Por alto, recebendo informações já castigadas pelo uso, através de guias despreparados, com suas frases mecânicas e de pouca criatividade, suspeito que os turistas e os autóctones já se cansaram de ouvir que o nome Torrinha - nome referente à gruta de maior destaque espeleotemático da região e também à cordilheira onde está situada -, vem de uma diminuta formação rochosa que se assemelha muitíssimo à arquitetura de uma torre; como também imagino a restrição no roteiro de desbravamento a que as pequenas empresas de turismo, atuantes e deslocadas principalmente no perímetro que engloba a cidade histórica de Lençóis, distante de Iraquara pouco mais de 50 quilômetros, impõem aos visitantes, quase nunca oferecendo novas opções para o conhecimento do público, cobrando verdadeiras fortunas pelos acompanhamentos e instruções, impedindo a população local, financeiramente desfavorecida, de também usufruir destes divertimentos e oportunidades.

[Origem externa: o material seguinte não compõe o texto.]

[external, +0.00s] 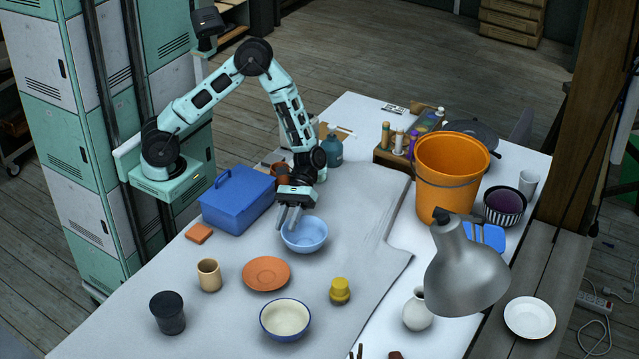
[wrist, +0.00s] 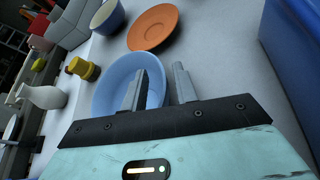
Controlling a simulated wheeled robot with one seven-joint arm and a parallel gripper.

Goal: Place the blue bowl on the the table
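The light blue bowl (external: 304,236) stands upright at the middle of the table (external: 225,285). It also shows in the wrist view (wrist: 112,85). My gripper (external: 289,218) is at the bowl's left rim, pointing down. In the wrist view my gripper (wrist: 161,82) has its fingers apart, one over the inside of the bowl and the other outside it, with the rim between them. I see a gap between the fingers and the bowl wall. The bowl appears to rest on the table. The inside looks empty.
An orange plate (external: 267,272), a blue-rimmed bowl (external: 285,322) and a yellow jar (external: 340,290) stand in front. A blue toolbox (external: 238,200) is at the left. An orange bucket (external: 447,180) and a grey lamp (external: 465,270) stand at the right.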

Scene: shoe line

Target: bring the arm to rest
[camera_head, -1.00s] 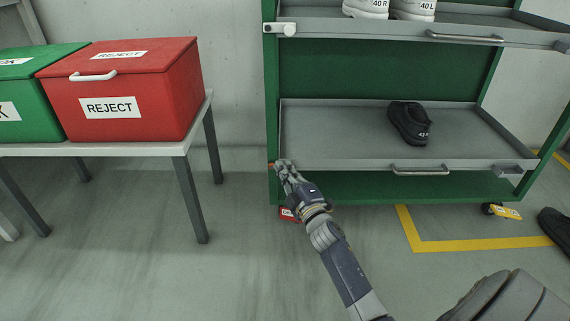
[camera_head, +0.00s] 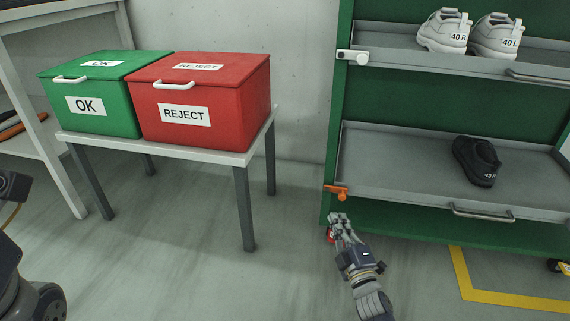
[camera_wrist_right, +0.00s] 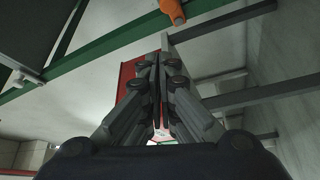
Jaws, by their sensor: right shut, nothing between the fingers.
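My right gripper (camera_head: 338,218) reaches in from the bottom of the head view. Its fingers are shut and empty. It is in front of the lower left corner of the green rack (camera_head: 344,90), just below an orange latch (camera_head: 337,191) on the lower shelf. The gripper is apart from the latch in the picture. In the right wrist view the closed fingers (camera_wrist_right: 160,62) run up the middle, and the orange latch (camera_wrist_right: 172,10) shows at the top edge. My left gripper is not seen.
The lower shelf (camera_head: 390,185) holds a black shoe (camera_head: 476,161); the upper one has white shoes (camera_head: 445,32). A white latch (camera_head: 352,56) marks the upper shelf. Left stands a table (camera_head: 215,154) with a green OK box (camera_head: 88,97) and red REJECT box (camera_head: 205,105). Floor between is clear.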

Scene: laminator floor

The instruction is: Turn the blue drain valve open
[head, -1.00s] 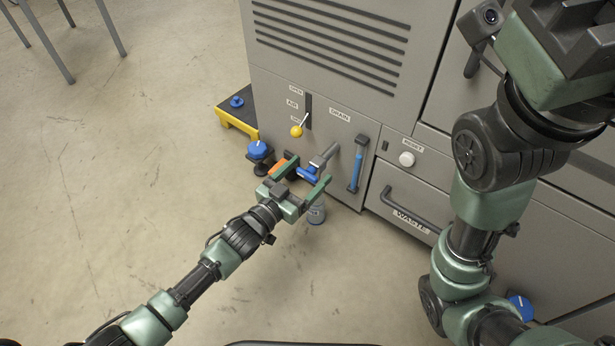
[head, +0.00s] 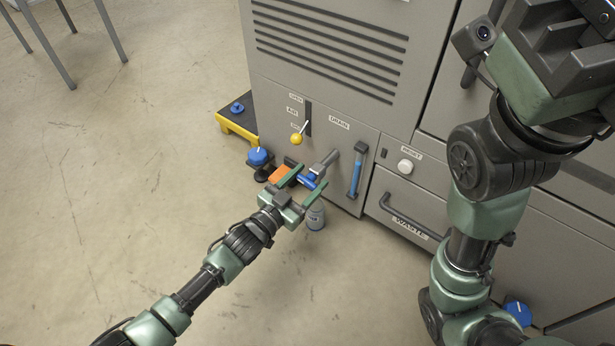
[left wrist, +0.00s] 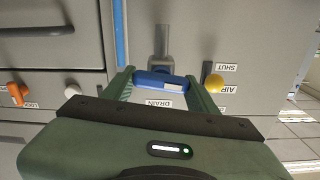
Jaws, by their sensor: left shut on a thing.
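The blue drain valve handle (head: 309,181) sits on the end of a grey pipe (head: 325,163) that sticks out of the machine front, under the DRAIN label. My left gripper (head: 311,178) has its two green fingers on either side of this handle and is shut on it. In the left wrist view the blue handle (left wrist: 162,82) lies crosswise between the fingertips, with the pipe (left wrist: 161,42) behind it. My right arm fills the right side of the head view; its gripper fingers are out of the picture.
A yellow-knobbed AIR lever (head: 297,139) is left of the pipe, and a blue-sleeved vertical bar (head: 356,177) right of it. A blue knob (head: 258,156) and an orange part (head: 281,175) are near the left finger. A small grey container (head: 316,216) stands on the floor below.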

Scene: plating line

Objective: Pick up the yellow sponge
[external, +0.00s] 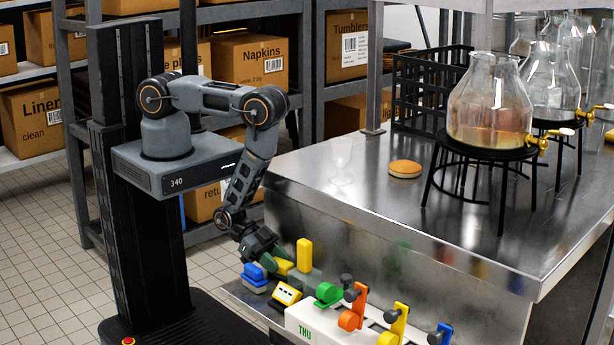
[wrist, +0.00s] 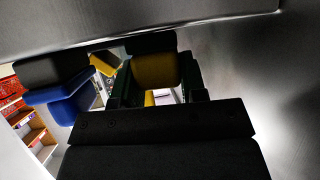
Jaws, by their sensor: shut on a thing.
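My gripper (external: 277,258) is low beside the front of the steel counter, at the lower shelf. It is shut on a yellow sponge (external: 284,268), which shows just at the fingertips in the external view. In the wrist view the yellow sponge (wrist: 155,70) with a dark grey layer sits between the two dark green fingers (wrist: 157,85). The fingers hide its sides, and I cannot tell whether it is clear of the shelf.
A blue sponge (external: 254,272) lies just left of the gripper. An upright yellow block (external: 304,254) and a yellow-and-white item (external: 287,293) are close by. A white dispenser (external: 325,327) with coloured levers stands to the right. The counter (external: 360,205) overhangs the gripper.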

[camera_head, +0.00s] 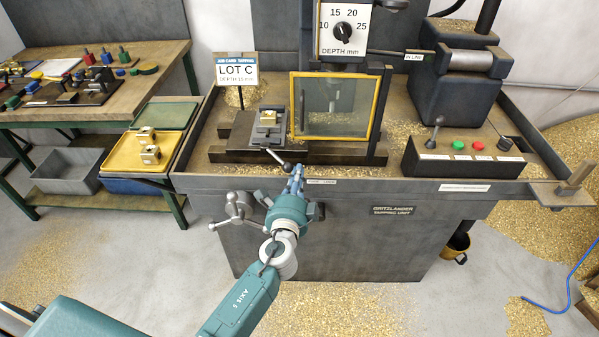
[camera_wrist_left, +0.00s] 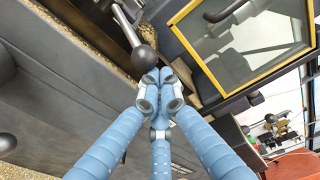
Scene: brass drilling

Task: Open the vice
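The vice (camera_head: 267,131) stands on the dark drill bed and holds a small brass block (camera_head: 268,118) between its jaws. Its lever, with a dark ball end (camera_head: 286,167), points toward the front and right. My left gripper (camera_head: 296,176) is just in front of that ball. In the left wrist view, the three blue fingers of the gripper (camera_wrist_left: 160,84) come together at their tips. The lever's ball (camera_wrist_left: 144,57) is right beside the tips, not visibly between them; I cannot tell whether they touch. My right gripper is not in view.
A clear guard with a yellow frame (camera_head: 377,104) stands right of the vice. A three-armed handwheel (camera_head: 240,211) sticks out at the front left. A control box (camera_head: 462,156) is at the right. A yellow tray (camera_head: 121,157) with brass parts is at the left.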

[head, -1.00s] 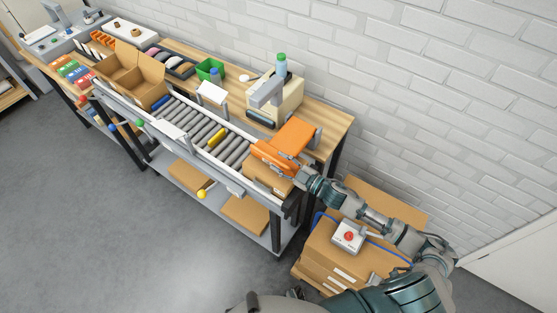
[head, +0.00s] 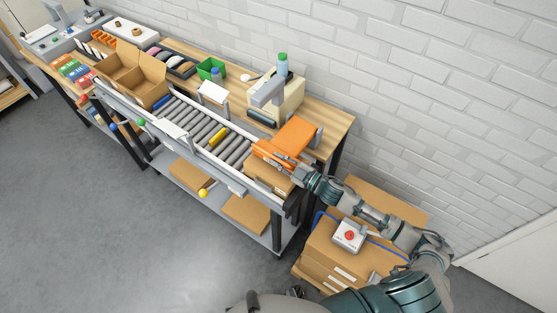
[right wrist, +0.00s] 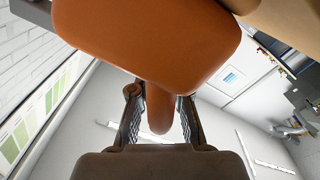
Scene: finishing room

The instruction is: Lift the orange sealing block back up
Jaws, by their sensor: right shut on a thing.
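The orange sealing block (head: 270,152) is at the right end of the roller conveyor in the head view, just above a cardboard box (head: 262,183). Whether it touches the box is hard to tell. In the right wrist view the block (right wrist: 145,40) fills the upper part, with its orange handle (right wrist: 160,108) between the two fingers. My right gripper (head: 291,166) is shut on that handle; it also shows in the right wrist view (right wrist: 162,118). My left gripper is not in view.
An orange panel (head: 296,136) stands just behind the block. A beige machine (head: 287,101) is on the wooden bench. The roller conveyor (head: 200,125) runs left to an open carton (head: 132,78). Stacked boxes with a red-button control box (head: 349,236) are below my right arm.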

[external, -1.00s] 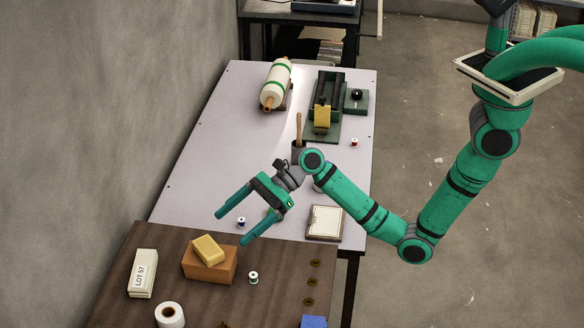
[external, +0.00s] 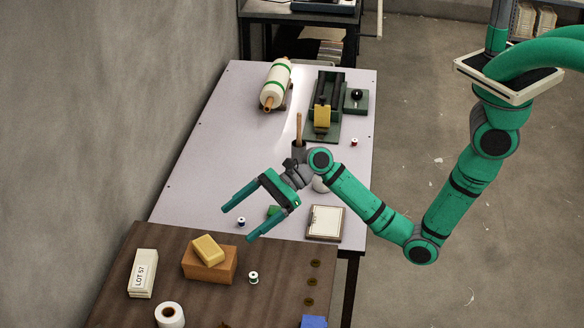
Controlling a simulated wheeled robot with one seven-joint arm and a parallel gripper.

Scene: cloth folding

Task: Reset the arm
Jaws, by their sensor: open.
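My gripper (external: 238,224) is open and empty, its two teal fingers spread apart and pointing down-left. It hangs above the pale table near its front edge, left of the framed white card. My arm reaches in from the right with its elbow bent low beside the table. A blue piece (external: 313,322) shows at the bottom edge of the picture, cut off by the frame.
The pale table (external: 190,180) holds a cream roller (external: 276,82), a green machine (external: 326,100), a dark cup with a stick (external: 298,150), thread spools (external: 241,221) and a framed card (external: 325,222). The brown table (external: 125,258) holds a block (external: 209,265), box (external: 143,272) and white roll (external: 170,315).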

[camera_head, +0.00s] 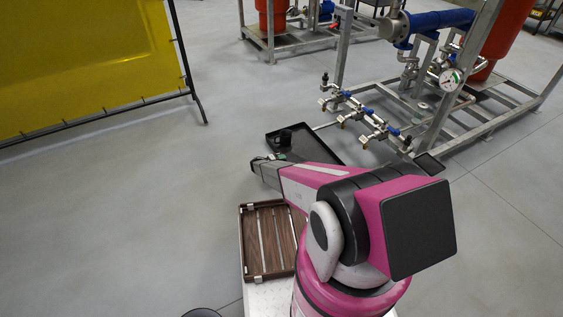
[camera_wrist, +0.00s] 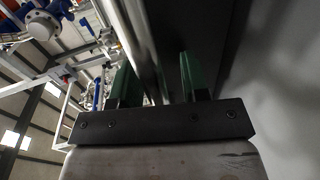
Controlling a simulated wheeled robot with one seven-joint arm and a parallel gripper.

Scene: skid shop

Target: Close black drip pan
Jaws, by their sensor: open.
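The black drip pan (camera_head: 322,148) is a shallow dark tray low beside the pipe skid, in front of a row of valves. It sticks out from the skid toward the left, and my arm hides its near side. In the wrist view my gripper (camera_wrist: 156,78) is open, with two green fingers apart. A shiny metal edge runs between them, and a dark surface, apparently the pan, fills the area behind and right of the right finger. Contact cannot be told.
The metal skid frame (camera_head: 440,150) with valves (camera_head: 365,122) and a gauge (camera_head: 449,80) stands right of the pan. A brown slatted tray (camera_head: 262,240) is in front of me. A yellow screen (camera_head: 85,65) stands back left. The floor (camera_head: 140,210) on the left is clear.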

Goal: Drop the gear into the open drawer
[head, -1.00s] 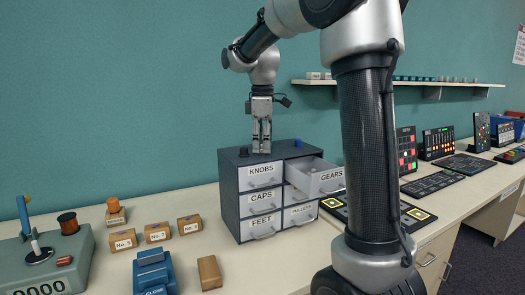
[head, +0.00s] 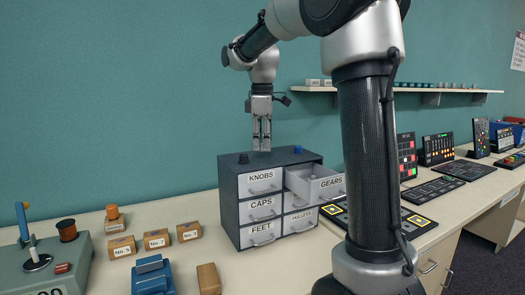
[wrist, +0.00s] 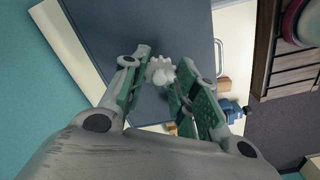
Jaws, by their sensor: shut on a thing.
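My gripper (head: 262,148) points down above the top of the dark grey drawer cabinet (head: 229,191), to the left of the open drawer. In the wrist view my gripper (wrist: 161,82) is shut on a small white gear (wrist: 161,71), held between the fingertips over the dark cabinet top. In the head view the gear is too small to make out. The open drawer (head: 316,181), labelled GEARS, is pulled out at the cabinet's upper right. Part of its inside shows, and its right end is close to my arm in the picture.
The other drawers, such as KNOBS (head: 261,180), are closed. Labelled wooden blocks (head: 156,239) stand on the bench at left. A shelf (head: 430,91) hangs on the wall behind.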

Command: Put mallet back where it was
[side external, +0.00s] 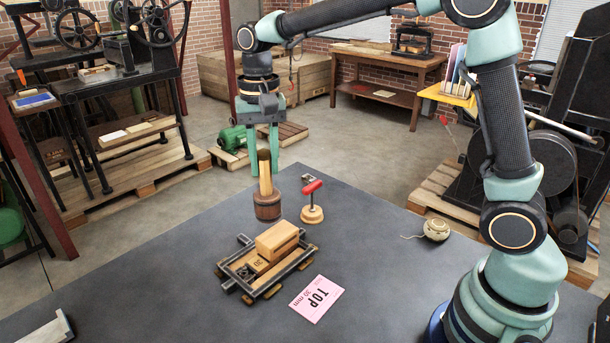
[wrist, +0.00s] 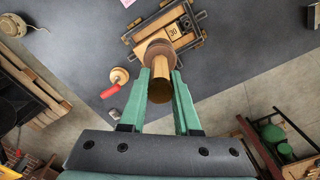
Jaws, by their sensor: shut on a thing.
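The mallet is upright, with its dark brown barrel head (side external: 267,206) down and its pale handle (side external: 265,180) up, near the far edge of the grey table. My gripper (side external: 264,168) reaches down from above, one green finger on each side of the handle, and is shut on the mallet. In the wrist view, the mallet's handle (wrist: 159,91) points toward the camera between the fingertips (wrist: 160,72). The head is partly hidden behind the handle and fingers there. I cannot tell whether the head touches the table.
A metal frame (side external: 235,281) carrying a wooden block (side external: 278,241) stands in front of the mallet. A red-handled tool (side external: 312,212) stands to its right. A pink card (side external: 317,298) lies nearer, and a string ball (side external: 436,230) lies far right. The table's left front is mostly clear.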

E quem não tem a chance de caminhar pelo universo da região chapadense, mormente de conhecer as naturais belezas achadas na Área de Proteção Ambiental na Bahia (APA Marimbus), perde a graça de não poder ver as enormes cascatas geradas pelos inúmeros rios da região, as campinas entrecruzadas pelos riachos que galopam pelos canais de arenito, os leitos pedregosos que brincam de mistério durante todos os dias do ano; perde a graça, como diria o escritor e poeta iraquarense Ângelo de Mattos¹, de enxergar "os lindos salões existentes no seio das enormes cavernas... cujos tetos parecem ser sustentados por lindas colunas esculpidas pela natureza, as quais são tão perfeitas que parecem ser construídos pelos mais hábeis arquitetos da Terra. A estátua de Moisés" que "parece caminhar" nos seus interiores; "um altar formado na encosta do salão, em cujo centro acha-se um religioso a apregoar; "... a escultura de Moisés a atravessar o Mar Vermelho, seguido de seu povo e perseguido pelo Faraó; esculturas de vulcões em erupção..."; "beduínos a cavalgarem seus camelos no deserto. “O Espírito Santo de Deus em forma de pomba, esculpido pela natureza”, que "parece sobrevoar a gruta; vaga-lumes a lampejarem no seu interior, como se pretendessem banir as trevas; rios cristalinos oriundos de lugares desconhecidos a cortarem a gruta de Norte a Sul; rastros de pessoas adultas e crianças, indeléveis no chão, restos fossilizados de animais antediluvianos escondidos nos cantos mais ocultos da gruta e tantas outras belezas naturais...²"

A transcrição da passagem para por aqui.